By Suzanne Cosgrove
DETROIT (MNI) Oct 17 Chicago Federal Reserve President Charles
Evans Tuesday night argued in favor of additional action by the Federal
Reserve if current actions do not spark economic growth.
“The most recent revision revision in LEI” showed U.S growth “is
going to be muted,” he told reporters after a speech to Michigan
educators.
Asked by an audience member about the success of the Fed’s
“Operation Twist,” he stressed it is an important way that demonstrates
that the Fed can be additionally accommodative. But he added
that if, “If Operation Twist is not doing enough, we need to do more.”
Evans said that he could not comment on the Fed’s policy meetings,
but he added that I think inflationary pressures “are much more benign”
than some others believe. “I think monetary policy can remain
accommodative for a long time to come,” he told reporters.

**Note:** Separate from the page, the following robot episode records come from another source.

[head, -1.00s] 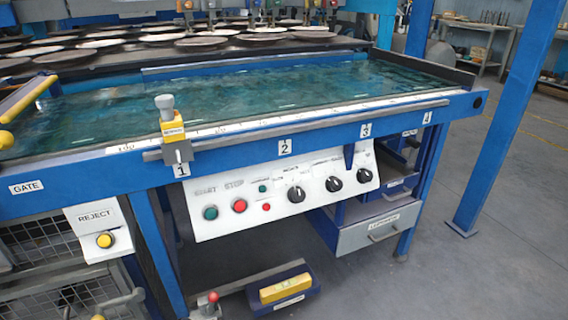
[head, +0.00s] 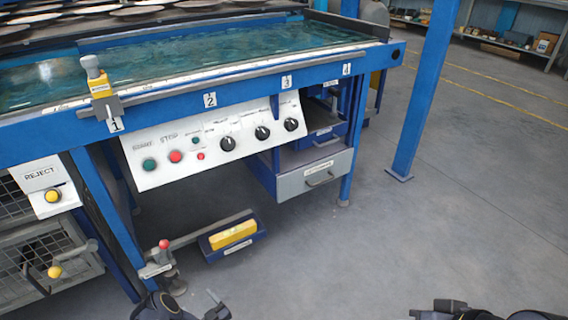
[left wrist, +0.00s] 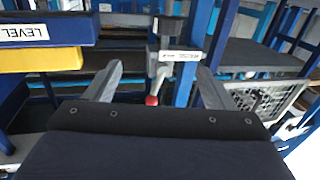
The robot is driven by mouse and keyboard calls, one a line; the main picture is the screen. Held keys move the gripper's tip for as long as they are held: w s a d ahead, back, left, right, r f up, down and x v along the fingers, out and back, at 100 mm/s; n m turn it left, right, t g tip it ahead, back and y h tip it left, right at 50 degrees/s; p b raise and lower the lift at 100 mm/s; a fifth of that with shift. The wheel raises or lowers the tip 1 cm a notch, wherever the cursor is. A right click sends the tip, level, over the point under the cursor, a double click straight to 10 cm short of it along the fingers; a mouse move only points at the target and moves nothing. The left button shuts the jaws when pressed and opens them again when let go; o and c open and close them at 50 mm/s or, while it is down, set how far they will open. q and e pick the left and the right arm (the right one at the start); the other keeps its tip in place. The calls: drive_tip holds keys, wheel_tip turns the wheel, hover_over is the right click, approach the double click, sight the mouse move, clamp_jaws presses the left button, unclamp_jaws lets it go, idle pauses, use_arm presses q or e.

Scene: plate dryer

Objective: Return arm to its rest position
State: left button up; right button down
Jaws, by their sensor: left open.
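My left gripper (head: 218,303) shows at the bottom edge of the head view, partly cut off. In the left wrist view, its two grey fingers (left wrist: 157,86) are spread wide with nothing held. A small lever with a red knob (head: 164,244) stands low in front of the machine, apart from the gripper. The red knob (left wrist: 152,100) appears between the fingers in the left wrist view, beyond them. A dark part of my right arm (head: 448,307) shows at the bottom right; its fingers cannot be made out.
A yellow pedal (head: 233,234) in a blue frame sits near the floor. The control panel (head: 215,142) and a grey drawer (head: 317,175) are under the water tank (head: 200,55). A blue post (head: 421,100) stands at the right. The floor in front is clear.

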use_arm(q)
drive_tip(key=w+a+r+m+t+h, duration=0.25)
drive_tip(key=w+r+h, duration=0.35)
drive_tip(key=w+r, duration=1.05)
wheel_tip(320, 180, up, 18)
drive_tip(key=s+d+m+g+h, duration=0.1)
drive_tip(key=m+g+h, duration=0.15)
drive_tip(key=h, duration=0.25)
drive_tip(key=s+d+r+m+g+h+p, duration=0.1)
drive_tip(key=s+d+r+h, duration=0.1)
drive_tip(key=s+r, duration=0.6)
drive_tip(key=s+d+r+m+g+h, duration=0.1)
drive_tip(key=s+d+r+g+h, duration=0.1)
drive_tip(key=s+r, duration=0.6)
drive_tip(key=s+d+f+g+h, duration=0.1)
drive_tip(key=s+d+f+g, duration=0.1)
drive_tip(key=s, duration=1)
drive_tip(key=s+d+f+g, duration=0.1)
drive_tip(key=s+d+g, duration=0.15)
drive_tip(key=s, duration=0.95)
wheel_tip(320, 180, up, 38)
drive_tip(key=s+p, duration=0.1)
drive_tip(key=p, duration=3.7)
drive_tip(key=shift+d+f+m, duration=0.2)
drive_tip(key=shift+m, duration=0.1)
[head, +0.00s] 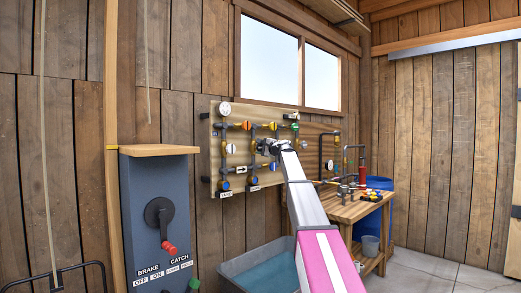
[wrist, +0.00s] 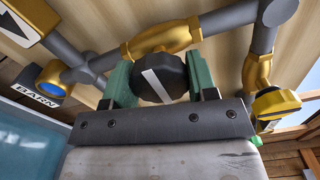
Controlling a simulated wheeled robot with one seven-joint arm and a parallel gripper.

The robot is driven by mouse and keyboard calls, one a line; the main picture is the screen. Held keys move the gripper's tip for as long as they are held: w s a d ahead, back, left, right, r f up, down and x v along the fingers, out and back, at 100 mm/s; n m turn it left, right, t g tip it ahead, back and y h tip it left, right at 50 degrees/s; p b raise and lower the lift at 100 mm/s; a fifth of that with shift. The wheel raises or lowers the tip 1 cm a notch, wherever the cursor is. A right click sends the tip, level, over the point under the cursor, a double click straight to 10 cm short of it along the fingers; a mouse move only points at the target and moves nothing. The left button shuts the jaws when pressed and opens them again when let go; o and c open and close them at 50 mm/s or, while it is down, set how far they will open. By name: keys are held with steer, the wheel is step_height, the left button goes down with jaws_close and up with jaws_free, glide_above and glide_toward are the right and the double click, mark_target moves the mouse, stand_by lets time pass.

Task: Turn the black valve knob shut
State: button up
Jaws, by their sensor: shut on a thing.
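The black valve knob (wrist: 172,72) is in the middle of the wrist view, in front of a brass valve body (wrist: 160,40) on a grey pipe. A white stripe on its face slants from upper left to lower right, across the pipe's line. My gripper (wrist: 160,80) has its green finger pads on either side of the knob and is shut on it. In the head view my gripper (head: 268,147) is at the pipe board (head: 205,160). There the black knob is not clearly visible behind my gripper and arm.
Other valves on the board include an orange knob (head: 246,125) and a yellow knob (wrist: 277,102), close right of my gripper in the wrist view. A water trough (head: 240,268) stands below. A lever cabinet (head: 150,210) is at left, a wooden workbench (head: 350,210) at right.

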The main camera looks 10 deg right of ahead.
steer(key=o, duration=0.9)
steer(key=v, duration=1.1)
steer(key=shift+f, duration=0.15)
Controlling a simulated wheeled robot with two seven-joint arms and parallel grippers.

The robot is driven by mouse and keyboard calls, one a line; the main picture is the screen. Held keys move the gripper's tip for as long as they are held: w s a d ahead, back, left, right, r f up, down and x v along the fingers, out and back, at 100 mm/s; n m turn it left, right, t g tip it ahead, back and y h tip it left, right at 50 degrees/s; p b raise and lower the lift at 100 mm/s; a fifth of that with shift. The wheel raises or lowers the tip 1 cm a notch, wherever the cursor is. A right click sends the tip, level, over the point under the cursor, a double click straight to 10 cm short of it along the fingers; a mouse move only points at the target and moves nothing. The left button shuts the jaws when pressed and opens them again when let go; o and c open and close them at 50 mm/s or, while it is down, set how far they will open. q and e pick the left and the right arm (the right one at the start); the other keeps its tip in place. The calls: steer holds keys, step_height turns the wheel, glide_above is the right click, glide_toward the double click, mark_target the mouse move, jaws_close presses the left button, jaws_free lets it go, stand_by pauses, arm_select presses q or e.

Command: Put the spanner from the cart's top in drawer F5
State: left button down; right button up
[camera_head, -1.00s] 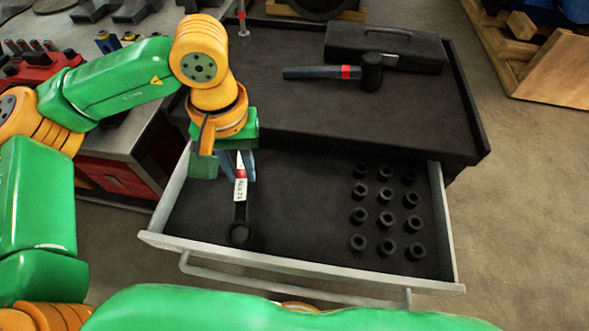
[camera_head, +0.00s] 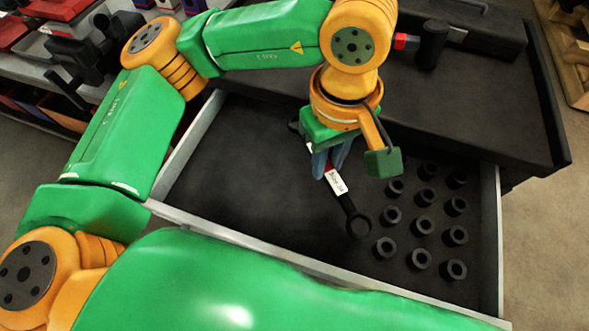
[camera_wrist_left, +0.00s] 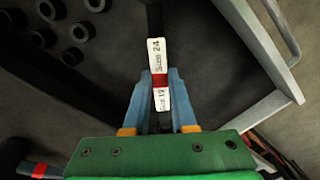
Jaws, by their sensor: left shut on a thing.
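The spanner (camera_head: 337,182) is dark with a white and red label band and a ring end. It also shows in the wrist view (camera_wrist_left: 158,62), its label reading "Size 24". My left gripper (camera_head: 325,168) is shut on its handle, with the blue fingers (camera_wrist_left: 160,88) on either side of the label. The spanner is over the open drawer (camera_head: 235,165), its ring end pointing toward the drawer's front and close to the sockets. I cannot tell whether it touches the drawer floor. No drawer number is readable. My right gripper is not in view.
Several black sockets (camera_head: 424,225) stand in rows at the drawer's right side. The drawer's left part is bare. The cart top (camera_head: 490,105) holds a hammer (camera_head: 432,45) and a black case (camera_head: 485,28). A workbench with tools stands at the far left.

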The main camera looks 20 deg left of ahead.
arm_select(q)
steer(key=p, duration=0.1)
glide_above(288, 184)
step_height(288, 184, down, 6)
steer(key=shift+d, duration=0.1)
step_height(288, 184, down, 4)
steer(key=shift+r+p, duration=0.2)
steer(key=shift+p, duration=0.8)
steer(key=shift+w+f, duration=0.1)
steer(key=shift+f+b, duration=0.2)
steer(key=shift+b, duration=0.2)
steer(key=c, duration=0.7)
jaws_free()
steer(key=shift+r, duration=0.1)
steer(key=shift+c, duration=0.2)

Evans added that the Fed should provide as much clarity after their
policy meetings as possible, dissipating public concern about a
tightening of monetary policy and “taking some of the guesswork out”
of decipering the of the Fed’s views of economic conditions.
In his earlier prepared remarks, Evans proposed the Fed spell out
in policy statements a commitment to keeping short-term rates at zero
“until either the unemployment rate goes below 7% or the outlook for
inflation over the medium term goes above 3%.”
“Such policies should enable us to make progress toward our
mandated goals,” he said, but “if this progress is too slow, then we
should move forward with increased purchases of longer-term securities.”
He added that if while “optimal policy” would be consistent with
inflation “running above our 2% target for some time, this policy does
not abandon the 2% target for long-run inflation.”
“I see a 3% inflation threshold as a safeguard against inflation
running too high for too long and thus unhinging longer-run inflation
expectations,” Evans said.
If even that is not enough, he went on, “then we should move
forward with increased purchases of longer-term securities. We might
even consider a regime in which we reevaluate our progress toward our
policy goals and the rate of purchase of such assets at every FOMC
meeting.”
“I understand that some may find such a policy proposal to be hard
to understand, or even risky,” Evans said. “But these are not ordinary
times — we are in the aftermath of a financial crisis with massive
output gaps, with stubborn debt overhangs and high degrees of household
and business caution that are weighing on economic activity.”